Contrat nouvelle embauche, un contrat dévoyé de son objectif
Faut-il garder le CNE ? Après neuf mois d’usage, nous avons les moyens d’en débattre tant sur le plan légal que sur le plan économique ou social .
1°) Ce contrat répond-il à l’objectif qui était le sien lors de sa conception ?
Un entrepreneur pourrait aisément accuser le gouvernement de "publicité mensongère" en ce qui concerne le contrat de nouvelle embauche.
Le fait est que devant les prud’hommes, l’employeur est tenu de donner la motivation de la rupture du contrat pour les mêmes raisons juridiques que celles qui prévalaient pour le CPE.**
Faute d’avoir consulté les partenaires sociaux sur ce point, le gouvernement a donc fait du CNE un véritable risque juridique pour les TPE et PME qui ont de bonne foi rompu ce contrat.
2°) Ce contrat est-il utilisé comme un "vrai CDI " et quelles difficultés d’application génère-t-il ?
Les permanences juridiques en droit du travail constatent maintenant qu’il est dévoyé dans son utilisation par certaines entreprises.
En effet, le CNE, au lieu d’être utilisé comme le CDI qu’il devait être, a été massivement utilisé comme une alternative au CDD jugé trop contraignant.
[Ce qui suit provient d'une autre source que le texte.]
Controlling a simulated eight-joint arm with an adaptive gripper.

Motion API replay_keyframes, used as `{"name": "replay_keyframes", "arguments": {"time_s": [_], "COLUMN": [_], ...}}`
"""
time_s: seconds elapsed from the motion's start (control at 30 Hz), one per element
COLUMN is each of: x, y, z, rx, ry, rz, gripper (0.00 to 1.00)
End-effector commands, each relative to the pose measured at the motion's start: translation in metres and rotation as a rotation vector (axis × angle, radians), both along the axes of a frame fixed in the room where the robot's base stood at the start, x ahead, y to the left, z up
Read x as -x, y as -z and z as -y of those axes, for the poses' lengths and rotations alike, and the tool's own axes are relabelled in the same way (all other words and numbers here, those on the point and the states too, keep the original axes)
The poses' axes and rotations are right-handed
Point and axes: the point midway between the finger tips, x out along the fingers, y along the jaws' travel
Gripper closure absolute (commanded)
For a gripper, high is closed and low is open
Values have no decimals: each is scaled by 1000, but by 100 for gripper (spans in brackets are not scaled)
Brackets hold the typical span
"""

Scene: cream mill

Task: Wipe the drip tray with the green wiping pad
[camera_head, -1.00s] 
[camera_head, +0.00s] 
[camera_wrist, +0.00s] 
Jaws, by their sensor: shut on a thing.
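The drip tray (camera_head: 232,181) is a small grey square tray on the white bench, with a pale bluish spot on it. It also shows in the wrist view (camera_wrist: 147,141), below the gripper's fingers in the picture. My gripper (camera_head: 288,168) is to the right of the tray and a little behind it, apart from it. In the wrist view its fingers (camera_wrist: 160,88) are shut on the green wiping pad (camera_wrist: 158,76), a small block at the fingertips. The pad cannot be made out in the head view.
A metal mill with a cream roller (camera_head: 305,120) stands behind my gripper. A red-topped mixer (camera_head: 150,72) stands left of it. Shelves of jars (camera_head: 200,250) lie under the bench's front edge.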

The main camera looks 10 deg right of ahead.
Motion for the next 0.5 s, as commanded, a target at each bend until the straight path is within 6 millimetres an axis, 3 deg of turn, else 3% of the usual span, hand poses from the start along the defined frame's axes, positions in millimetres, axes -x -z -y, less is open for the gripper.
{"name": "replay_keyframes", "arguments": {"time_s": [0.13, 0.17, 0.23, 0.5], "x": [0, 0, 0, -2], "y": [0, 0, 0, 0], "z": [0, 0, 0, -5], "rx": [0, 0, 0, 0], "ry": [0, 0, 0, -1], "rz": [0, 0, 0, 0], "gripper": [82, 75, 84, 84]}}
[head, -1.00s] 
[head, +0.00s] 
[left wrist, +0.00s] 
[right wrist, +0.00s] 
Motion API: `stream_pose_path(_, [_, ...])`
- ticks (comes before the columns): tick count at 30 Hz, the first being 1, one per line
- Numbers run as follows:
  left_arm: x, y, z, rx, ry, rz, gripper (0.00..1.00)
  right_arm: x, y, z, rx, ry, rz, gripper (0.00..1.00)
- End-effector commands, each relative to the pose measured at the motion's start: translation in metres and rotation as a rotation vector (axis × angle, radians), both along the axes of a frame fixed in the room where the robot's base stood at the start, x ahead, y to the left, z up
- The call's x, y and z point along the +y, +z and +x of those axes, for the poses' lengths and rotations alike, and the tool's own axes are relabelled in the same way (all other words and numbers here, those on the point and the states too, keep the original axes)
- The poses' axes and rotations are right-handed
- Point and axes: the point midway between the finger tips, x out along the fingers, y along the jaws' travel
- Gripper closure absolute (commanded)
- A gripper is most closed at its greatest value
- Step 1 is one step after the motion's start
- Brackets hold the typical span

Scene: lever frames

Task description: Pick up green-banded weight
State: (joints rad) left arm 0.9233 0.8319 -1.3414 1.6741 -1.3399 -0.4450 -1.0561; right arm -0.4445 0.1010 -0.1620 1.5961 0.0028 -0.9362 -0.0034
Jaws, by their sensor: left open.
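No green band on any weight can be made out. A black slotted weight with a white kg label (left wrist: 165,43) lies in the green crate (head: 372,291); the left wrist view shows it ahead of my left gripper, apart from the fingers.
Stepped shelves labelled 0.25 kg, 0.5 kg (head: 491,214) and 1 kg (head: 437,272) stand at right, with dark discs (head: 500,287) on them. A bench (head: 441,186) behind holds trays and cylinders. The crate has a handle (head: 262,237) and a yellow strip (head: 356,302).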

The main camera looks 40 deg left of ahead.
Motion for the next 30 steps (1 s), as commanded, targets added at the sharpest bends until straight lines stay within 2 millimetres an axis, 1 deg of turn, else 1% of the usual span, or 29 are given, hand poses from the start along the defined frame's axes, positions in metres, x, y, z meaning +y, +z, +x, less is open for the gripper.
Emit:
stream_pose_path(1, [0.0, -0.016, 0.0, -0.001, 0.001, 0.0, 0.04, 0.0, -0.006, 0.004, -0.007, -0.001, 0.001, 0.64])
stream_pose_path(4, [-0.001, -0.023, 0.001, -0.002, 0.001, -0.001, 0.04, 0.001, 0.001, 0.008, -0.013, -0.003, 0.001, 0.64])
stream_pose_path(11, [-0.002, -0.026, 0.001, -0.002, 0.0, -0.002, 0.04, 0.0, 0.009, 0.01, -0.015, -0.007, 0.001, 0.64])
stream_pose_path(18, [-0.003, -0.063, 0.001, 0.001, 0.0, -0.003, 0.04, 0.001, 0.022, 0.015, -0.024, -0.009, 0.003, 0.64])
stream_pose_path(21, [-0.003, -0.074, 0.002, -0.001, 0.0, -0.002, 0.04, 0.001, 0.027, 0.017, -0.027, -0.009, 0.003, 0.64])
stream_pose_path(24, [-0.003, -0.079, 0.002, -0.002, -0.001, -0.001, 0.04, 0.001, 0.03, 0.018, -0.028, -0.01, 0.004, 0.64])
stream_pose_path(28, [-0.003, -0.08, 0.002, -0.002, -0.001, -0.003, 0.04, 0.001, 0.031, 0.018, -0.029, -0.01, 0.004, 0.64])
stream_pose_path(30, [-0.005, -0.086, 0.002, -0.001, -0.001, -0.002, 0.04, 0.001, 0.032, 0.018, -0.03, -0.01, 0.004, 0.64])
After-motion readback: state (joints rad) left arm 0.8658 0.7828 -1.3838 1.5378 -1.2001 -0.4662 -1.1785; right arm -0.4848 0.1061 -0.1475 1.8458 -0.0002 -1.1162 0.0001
Le CNE paraissait plus commode que les CDD, en ce sens qu’il n’était pas encadré dès sa signature par des dispositions légales en limitant l’usage (surcharge de travail, remplacement d’absences, etc.)
L’utilisation d’un CNE à la place d’un CDD est évidemment contraire à l’application de bonne foi du contrat de travail et génère des préjudices pécuniaires importants pour les salariés congédiés par anticipation .
C’est ainsi que l’on a vu des sous-traitants en cascade remercier une partie des CNistes qui nettoyaient les canalisations de la centrale atomique du Bugey au bout d’une semaine de travail, alors que ceux-ci s’étaient déplacés de l’autre bout de l’hexagone pour un chantier qui devait durer un mois minimum . Qui plus est, ces salariés avaient pris pension pour un mois dans les hôtels avoisinants en toute bonne foi.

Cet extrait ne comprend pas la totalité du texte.